One company tried and is still trying. The Internet Archive began as a web crawling company in 1996. The content saved was not available to the public until the introduction of the popular Wayback Machine in 2001.2 In 2006, the Internet Archive began providing their web-crawling services to other partners.3 Partners, often libraries and archives, would benefit by obtaining a copy of websites important to their collections, while adding more sites to explore in the Wayback Machine. This partnership offshoot is called Archive-It.

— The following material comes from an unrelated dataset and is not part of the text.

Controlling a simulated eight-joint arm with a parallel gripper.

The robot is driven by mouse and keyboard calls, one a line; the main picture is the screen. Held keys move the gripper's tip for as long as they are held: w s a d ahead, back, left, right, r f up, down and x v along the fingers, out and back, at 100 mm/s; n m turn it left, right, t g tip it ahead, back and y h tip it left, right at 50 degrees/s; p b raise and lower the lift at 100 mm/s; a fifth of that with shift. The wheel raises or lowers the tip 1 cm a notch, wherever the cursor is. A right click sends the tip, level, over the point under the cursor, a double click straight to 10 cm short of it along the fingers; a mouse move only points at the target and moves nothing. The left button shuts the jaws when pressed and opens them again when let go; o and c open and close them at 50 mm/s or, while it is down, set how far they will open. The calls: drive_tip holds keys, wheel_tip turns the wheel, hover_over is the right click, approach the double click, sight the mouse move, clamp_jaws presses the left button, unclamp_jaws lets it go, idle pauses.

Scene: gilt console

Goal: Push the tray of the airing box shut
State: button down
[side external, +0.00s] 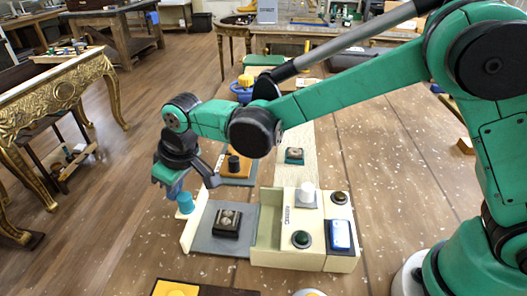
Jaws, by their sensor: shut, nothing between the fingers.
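The airing box (283,255) is a cream box on the wooden table, with knobs and a blue-and-white piece on its top. Its tray (205,240) is out to the left, showing a grey floor and a cream end wall (187,236). A dark block with a paler top (227,222) sits on the tray. My gripper (178,192) is shut and empty, pointing down by the far part of the end wall. A teal cylinder (185,204) is right by the fingertips; I cannot tell whether they touch it or what it is fixed to.
An orange-brown block with a black knob (235,164) stands behind the tray. A small teal-based piece (294,155) lies on a pale strip behind the box. A dark board with a yellow piece (178,288) is at the front edge. A blue pot with a yellow top (244,85) stands farther back.

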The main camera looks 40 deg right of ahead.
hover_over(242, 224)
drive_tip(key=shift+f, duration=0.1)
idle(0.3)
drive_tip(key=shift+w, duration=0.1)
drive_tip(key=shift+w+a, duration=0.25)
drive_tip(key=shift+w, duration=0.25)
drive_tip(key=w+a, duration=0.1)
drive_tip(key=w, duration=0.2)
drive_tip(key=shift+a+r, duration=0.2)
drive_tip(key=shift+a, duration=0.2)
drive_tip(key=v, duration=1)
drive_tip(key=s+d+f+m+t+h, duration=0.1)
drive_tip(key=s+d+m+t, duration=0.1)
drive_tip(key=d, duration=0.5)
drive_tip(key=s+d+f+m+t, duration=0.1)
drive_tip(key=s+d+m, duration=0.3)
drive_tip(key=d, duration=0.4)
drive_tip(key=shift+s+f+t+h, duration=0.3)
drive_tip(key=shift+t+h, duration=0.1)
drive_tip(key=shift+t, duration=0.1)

The government was never far behind when it came to posting information online. An interest group of the web standards organization W3C stated in 2009, “Governments have been striving since the late 1990’s to find better ways to connect with their constituents via the Web. By putting government information online, and making it easily findable, readily available, accessible, understandable, and usable, people can now interact with their government in ways never before imagined.”4. But all of this government information on the web was subject to the same “bit rot” and loss as the rest of the Internet.
Utah’s Early Adopter
In 2007, the Utah State Library decided to become a partner with Archive-It in order to fulfill its mandate to preserve government publications and information in Utah. Librarians realized that many publications released by government agencies were now online. Quite a few were no longer printed. Having a web archive would complement other initiatives like the Pioneer Online Library (now Utah’s Online Library) and later the Utah Government Digital Library. Over ten years, the State Library selected and archived thousands of pages from Utah.gov, local government, and related sites from around the state. All of them are available for free from the Wayback Machine.
This year, after careful consideration and discussion, the State Library transferred its web archive collections to the State Archives. They were, after all, permanent government records. Part of the mission of the Archives is “to preserve those records of enduring value.” The Archive-It records are a great fit and we are grateful for the work of librarians like Craig Neilson, Ray Mathews, and Darci Card.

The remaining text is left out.